▸ YOUR INSTRUCTIONS: Extract every record, exactly as written, and ignore the pictures.

[Robot episode records]
>> START
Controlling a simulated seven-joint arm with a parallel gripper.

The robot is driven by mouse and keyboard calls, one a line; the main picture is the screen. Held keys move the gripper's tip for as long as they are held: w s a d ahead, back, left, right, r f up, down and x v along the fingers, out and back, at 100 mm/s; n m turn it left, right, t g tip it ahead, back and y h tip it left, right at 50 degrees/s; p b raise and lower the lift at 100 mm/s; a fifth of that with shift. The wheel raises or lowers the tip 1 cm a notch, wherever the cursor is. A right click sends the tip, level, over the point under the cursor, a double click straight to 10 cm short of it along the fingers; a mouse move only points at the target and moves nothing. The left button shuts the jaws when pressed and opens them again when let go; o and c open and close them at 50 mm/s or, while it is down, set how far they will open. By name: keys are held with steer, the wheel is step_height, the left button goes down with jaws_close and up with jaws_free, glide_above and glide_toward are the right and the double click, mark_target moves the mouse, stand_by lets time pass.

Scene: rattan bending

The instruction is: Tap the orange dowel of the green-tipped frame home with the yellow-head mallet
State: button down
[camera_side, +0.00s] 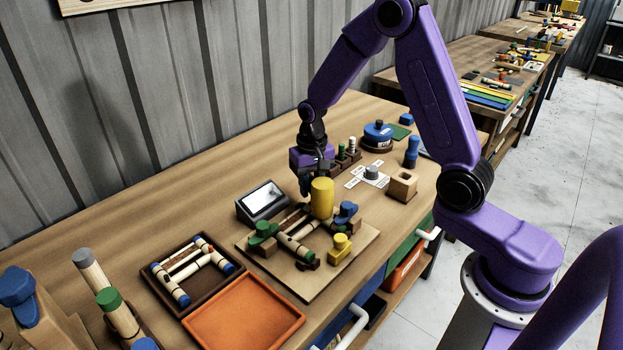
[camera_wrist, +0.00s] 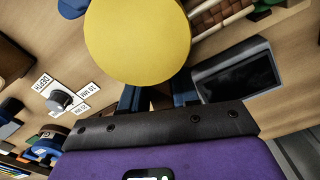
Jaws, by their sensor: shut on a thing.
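The yellow-head mallet (camera_side: 322,198) is in my gripper (camera_side: 305,182), its head standing over the back right part of the work board. In the wrist view the yellow head (camera_wrist: 138,40) fills the upper middle, in front of my gripper's fingers (camera_wrist: 150,98). The handle is hidden. A wooden frame (camera_side: 295,246) lies on the board (camera_side: 318,284) between a green clamp (camera_side: 263,232), a blue clamp (camera_side: 346,213) and a yellow clamp (camera_side: 341,246). The mallet head hides part of the frame. I cannot make out the orange dowel or whether the head touches anything.
A grey box with a bright sloping screen (camera_side: 263,200) stands just left of my gripper. A dark tray holds a blue-tipped frame (camera_side: 190,266); an empty orange tray (camera_side: 245,314) is in front. A wooden block with a hole (camera_side: 402,187) and a grey depth knob (camera_side: 372,173) stand right.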

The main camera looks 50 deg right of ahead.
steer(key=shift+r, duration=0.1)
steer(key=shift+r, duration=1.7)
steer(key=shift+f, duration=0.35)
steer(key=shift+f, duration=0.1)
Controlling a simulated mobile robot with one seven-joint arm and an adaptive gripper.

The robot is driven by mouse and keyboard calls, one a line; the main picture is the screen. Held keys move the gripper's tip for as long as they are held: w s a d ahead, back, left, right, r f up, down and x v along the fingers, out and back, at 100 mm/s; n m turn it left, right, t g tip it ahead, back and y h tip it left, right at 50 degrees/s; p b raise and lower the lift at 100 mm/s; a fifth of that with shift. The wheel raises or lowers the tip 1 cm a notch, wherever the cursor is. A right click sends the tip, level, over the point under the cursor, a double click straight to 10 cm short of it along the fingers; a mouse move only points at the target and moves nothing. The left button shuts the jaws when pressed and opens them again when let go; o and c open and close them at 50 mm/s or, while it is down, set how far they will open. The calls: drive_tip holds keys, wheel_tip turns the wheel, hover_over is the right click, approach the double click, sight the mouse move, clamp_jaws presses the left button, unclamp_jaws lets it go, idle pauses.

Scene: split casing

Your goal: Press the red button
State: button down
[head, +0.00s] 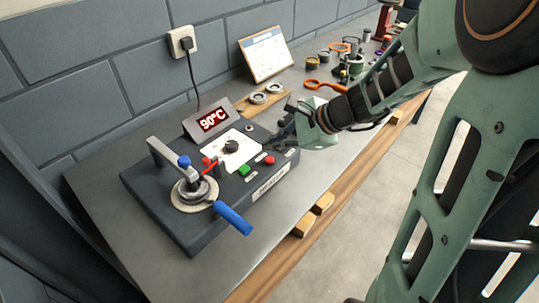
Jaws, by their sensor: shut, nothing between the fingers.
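The red button (269,160) sits on the top of a dark grey machine (215,222), near its right front corner. A green button (244,170) is just left of it. My gripper (284,128) is shut and empty, a little above and behind the red button in the head view, near the machine's right end. Its fingertips appear apart from the button. The fingers are small and dark, so their exact height above the machine is hard to tell.
A wooden board with metal rings (258,98) lies behind. Tools clutter the bench's far end. The bench front left is clear.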

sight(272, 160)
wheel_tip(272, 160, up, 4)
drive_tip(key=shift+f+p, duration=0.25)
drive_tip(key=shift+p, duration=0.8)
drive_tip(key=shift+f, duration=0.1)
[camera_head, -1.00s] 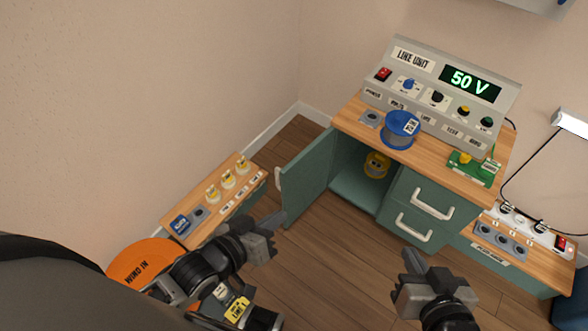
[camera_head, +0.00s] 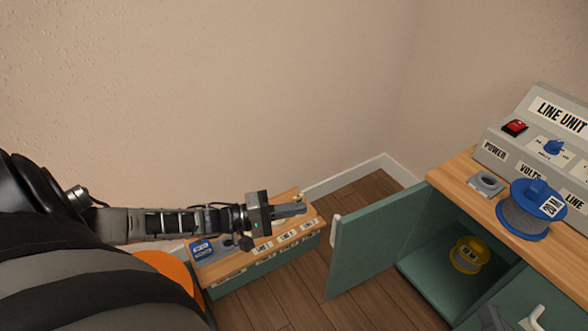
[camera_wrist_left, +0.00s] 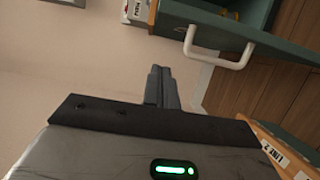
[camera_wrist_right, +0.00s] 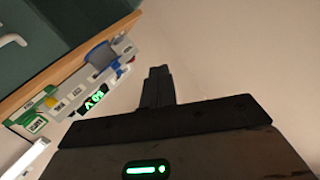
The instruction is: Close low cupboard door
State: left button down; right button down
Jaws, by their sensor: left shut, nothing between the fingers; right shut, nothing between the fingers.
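The low cupboard door (camera_head: 370,245) is a green panel standing wide open at the left of the cupboard (camera_head: 430,275). Its white handle (camera_wrist_left: 222,62) shows in the left wrist view, on the door's outer face. My left gripper (camera_head: 303,209) is shut and empty, left of the door and apart from it, above the small wooden-topped unit. Its closed fingers (camera_wrist_left: 160,72) point towards the handle side in the left wrist view. My right gripper (camera_wrist_right: 157,72) is shut and empty in its wrist view, with the wall behind it.
A yellow spool (camera_head: 468,255) lies inside the cupboard. A blue spool (camera_head: 530,208) and the line unit (camera_head: 552,125) stand on the wooden top. The low unit (camera_head: 270,268) at left carries a blue block (camera_head: 201,249). Floor is clear between it and the door.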

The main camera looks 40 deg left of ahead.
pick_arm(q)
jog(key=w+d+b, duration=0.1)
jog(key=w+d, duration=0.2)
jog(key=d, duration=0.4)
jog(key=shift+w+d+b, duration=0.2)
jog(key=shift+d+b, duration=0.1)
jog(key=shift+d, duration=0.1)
>> END
▸ SOLVED PROBLEM:
Controlling a simulated seven-joint arm with a parallel gripper.

The robot is driven by mouse and keyboard calls, one a line; the main picture is the screen. Held keys move the gripper's tip for as long as they are held: w s a d ahead, back, left, right, r f up, down and x v along the fingers, out and back, at 100 mm/s; n m turn it left, right, t g tip it ahead, back and y h tip it left, right at 50 degrees/s; p b raise and lower the lift at 100 mm/s; a fifth of that with shift. The wheel raises or lowers the tip 1 cm a notch, wherever the cursor is. A right click sends the tip, level, over the point under the cursor, a double click straight to 10 cm short of it along the fingers; a mouse move only points at the target and moves nothing. The left button shuts the jaws when pressed and opens them again when let go; o and c open and close them at 50 mm/s or, while it is down, set how far they will open. By name: keys are held with steer, the wheel is step_height, the left button goes down with jaws_close and up with jaws_free, glide_above and glide_toward are the right and the double click, mark_target moves the mouse, stand_by lets time pass.

Scene: rattan bending

The instruction is: Tap the orange dowel of the green-tipped frame home with the yellow-head mallet
State: button down
[camera_side, +0.00s] 
[camera_wrist, +0.00s] 
Jaws, by their sensor: shut on a thing.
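The yellow-head mallet (camera_side: 322,198) is in my gripper (camera_side: 305,182), its head standing over the back right part of the work board. In the wrist view the yellow head (camera_wrist: 138,40) fills the upper middle, in front of my gripper's fingers (camera_wrist: 150,98). The handle is hidden. A wooden frame (camera_side: 295,246) lies on the board (camera_side: 318,284) between a green clamp (camera_side: 263,232), a blue clamp (camera_side: 346,213) and a yellow clamp (camera_side: 341,246). The mallet head hides part of the frame. I cannot make out the orange dowel or whether the head touches anything.
A grey box with a bright sloping screen (camera_side: 263,200) stands just left of my gripper. A dark tray holds a blue-tipped frame (camera_side: 190,266); an empty orange tray (camera_side: 245,314) is in front. A wooden block with a hole (camera_side: 402,187) and a grey depth knob (camera_side: 372,173) stand right.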

The main camera looks 50 deg right of ahead.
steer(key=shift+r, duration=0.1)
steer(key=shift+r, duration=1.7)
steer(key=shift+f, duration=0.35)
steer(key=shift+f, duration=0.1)
Controlling a simulated mobile robot with one seven-joint arm and an adaptive gripper.

The robot is driven by mouse and keyboard calls, one a line; the main picture is the screen. Held keys move the gripper's tip for as long as they are held: w s a d ahead, back, left, right, r f up, down and x v along the fingers, out and back, at 100 mm/s; n m turn it left, right, t g tip it ahead, back and y h tip it left, right at 50 degrees/s; p b raise and lower the lift at 100 mm/s; a fifth of that with shift. The wheel raises or lowers the tip 1 cm a notch, wherever the cursor is. A right click sends the tip, level, over the point under the cursor, a double click straight to 10 cm short of it along the fingers; a mouse move only points at the target and moves nothing. The left button shuts the jaws when pressed and opens them again when let go; o and c open and close them at 50 mm/s or, while it is down, set how far they will open. The calls: drive_tip holds keys, wheel_tip turns the wheel, hover_over is the right click, approach the double click, sight the mouse move, clamp_jaws presses the left button, unclamp_jaws lets it go, idle pauses.

Scene: split casing

Your goal: Press the red button
State: button down
[head, +0.00s] 
Jaws, by their sensor: shut, nothing between the fingers.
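The red button (269,160) sits on the top of a dark grey machine (215,222), near its right front corner. A green button (244,170) is just left of it. My gripper (284,128) is shut and empty, a little above and behind the red button in the head view, near the machine's right end. Its fingertips appear apart from the button. The fingers are small and dark, so their exact height above the machine is hard to tell.
A wooden board with metal rings (258,98) lies behind. Tools clutter the bench's far end. The bench front left is clear.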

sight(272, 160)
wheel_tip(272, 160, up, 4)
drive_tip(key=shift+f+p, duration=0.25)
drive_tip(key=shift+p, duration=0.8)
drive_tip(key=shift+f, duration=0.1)
[camera_head, -1.00s] 
[camera_head, +0.00s] 
[camera_wrist_left, +0.00s] 
[camera_wrist_right, +0.00s] 
The instruction is: Close low cupboard door
State: left button down; right button down
Jaws, by their sensor: left shut, nothing between the fingers; right shut, nothing between the fingers.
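The low cupboard door (camera_head: 370,245) is a green panel standing wide open at the left of the cupboard (camera_head: 430,275). Its white handle (camera_wrist_left: 222,62) shows in the left wrist view, on the door's outer face. My left gripper (camera_head: 303,209) is shut and empty, left of the door and apart from it, above the small wooden-topped unit. Its closed fingers (camera_wrist_left: 160,72) point towards the handle side in the left wrist view. My right gripper (camera_wrist_right: 157,72) is shut and empty in its wrist view, with the wall behind it.
A yellow spool (camera_head: 468,255) lies inside the cupboard. A blue spool (camera_head: 530,208) and the line unit (camera_head: 552,125) stand on the wooden top. The low unit (camera_head: 270,268) at left carries a blue block (camera_head: 201,249). Floor is clear between it and the door.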

The main camera looks 40 deg left of ahead.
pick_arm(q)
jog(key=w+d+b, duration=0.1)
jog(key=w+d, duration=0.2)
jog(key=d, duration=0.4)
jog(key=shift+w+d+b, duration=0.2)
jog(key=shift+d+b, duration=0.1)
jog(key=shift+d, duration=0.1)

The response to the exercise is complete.